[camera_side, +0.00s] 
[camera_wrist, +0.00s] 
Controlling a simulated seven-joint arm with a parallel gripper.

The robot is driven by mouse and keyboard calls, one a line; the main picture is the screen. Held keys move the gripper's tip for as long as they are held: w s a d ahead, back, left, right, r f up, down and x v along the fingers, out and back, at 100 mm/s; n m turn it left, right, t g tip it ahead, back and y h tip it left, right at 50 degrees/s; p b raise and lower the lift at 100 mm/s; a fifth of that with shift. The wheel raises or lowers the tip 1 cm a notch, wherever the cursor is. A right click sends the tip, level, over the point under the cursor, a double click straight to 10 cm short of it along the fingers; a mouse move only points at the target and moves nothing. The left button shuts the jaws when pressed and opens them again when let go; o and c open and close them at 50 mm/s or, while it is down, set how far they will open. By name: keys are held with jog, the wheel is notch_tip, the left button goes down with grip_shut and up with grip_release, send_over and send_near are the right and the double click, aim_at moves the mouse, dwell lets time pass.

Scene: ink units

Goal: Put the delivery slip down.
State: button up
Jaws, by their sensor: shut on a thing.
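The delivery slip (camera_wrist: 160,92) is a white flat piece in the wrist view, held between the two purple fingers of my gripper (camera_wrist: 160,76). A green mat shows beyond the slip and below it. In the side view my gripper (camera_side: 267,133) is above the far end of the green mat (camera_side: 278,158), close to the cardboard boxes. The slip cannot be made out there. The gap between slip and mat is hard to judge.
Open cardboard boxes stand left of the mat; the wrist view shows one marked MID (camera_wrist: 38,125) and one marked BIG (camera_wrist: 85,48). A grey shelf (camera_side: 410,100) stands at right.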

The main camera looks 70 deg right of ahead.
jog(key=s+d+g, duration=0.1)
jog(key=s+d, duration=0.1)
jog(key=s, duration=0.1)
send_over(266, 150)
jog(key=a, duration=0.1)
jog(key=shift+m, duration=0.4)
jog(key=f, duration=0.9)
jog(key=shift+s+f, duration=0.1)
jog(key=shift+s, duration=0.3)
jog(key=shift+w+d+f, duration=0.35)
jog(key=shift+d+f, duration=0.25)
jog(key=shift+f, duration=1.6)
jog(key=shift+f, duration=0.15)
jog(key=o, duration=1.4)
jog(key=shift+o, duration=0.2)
○ ○ ○
**Your task:**
Reproduce each line verbatim.

**Completed task:**
[camera_side, +0.00s] 
[camera_wrist, +0.00s] 
Controlling a simulated seven-joint arm with a parallel gripper.

The robot is driven by mouse and keyboard calls, one a line; the main picture is the screen. Held keys move the gripper's tip for as long as they are held: w s a d ahead, back, left, right, r f up, down and x v along the fingers, out and back, at 100 mm/s; n m turn it left, right, t g tip it ahead, back and y h tip it left, right at 50 degrees/s; p b raise and lower the lift at 100 mm/s; a fifth of that with shift. The wheel raises or lowers the tip 1 cm a notch, wherever the cursor is. A right click sends the tip, level, over the point under the cursor, a double click straight to 10 cm short of it along the fingers; a mouse move only points at the target and moves nothing. The left button shuts the jaws when pressed and opens them again when let go; o and c open and close them at 50 mm/s or, while it is down, set how far they will open. By name: keys are held with jog, the wheel is notch_tip, the left button goes down with grip_shut and up with grip_release, send_over and send_near are the right and the double click, aim_at moves the mouse, dwell lets time pass.

Scene: ink units

Goal: Put the delivery slip down.
State: button up
Jaws, by their sensor: shut on a thing.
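The delivery slip (camera_wrist: 160,92) is a white flat piece in the wrist view, held between the two purple fingers of my gripper (camera_wrist: 160,76). A green mat shows beyond the slip and below it. In the side view my gripper (camera_side: 267,133) is above the far end of the green mat (camera_side: 278,158), close to the cardboard boxes. The slip cannot be made out there. The gap between slip and mat is hard to judge.
Open cardboard boxes stand left of the mat; the wrist view shows one marked MID (camera_wrist: 38,125) and one marked BIG (camera_wrist: 85,48). A grey shelf (camera_side: 410,100) stands at right.

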The main camera looks 70 deg right of ahead.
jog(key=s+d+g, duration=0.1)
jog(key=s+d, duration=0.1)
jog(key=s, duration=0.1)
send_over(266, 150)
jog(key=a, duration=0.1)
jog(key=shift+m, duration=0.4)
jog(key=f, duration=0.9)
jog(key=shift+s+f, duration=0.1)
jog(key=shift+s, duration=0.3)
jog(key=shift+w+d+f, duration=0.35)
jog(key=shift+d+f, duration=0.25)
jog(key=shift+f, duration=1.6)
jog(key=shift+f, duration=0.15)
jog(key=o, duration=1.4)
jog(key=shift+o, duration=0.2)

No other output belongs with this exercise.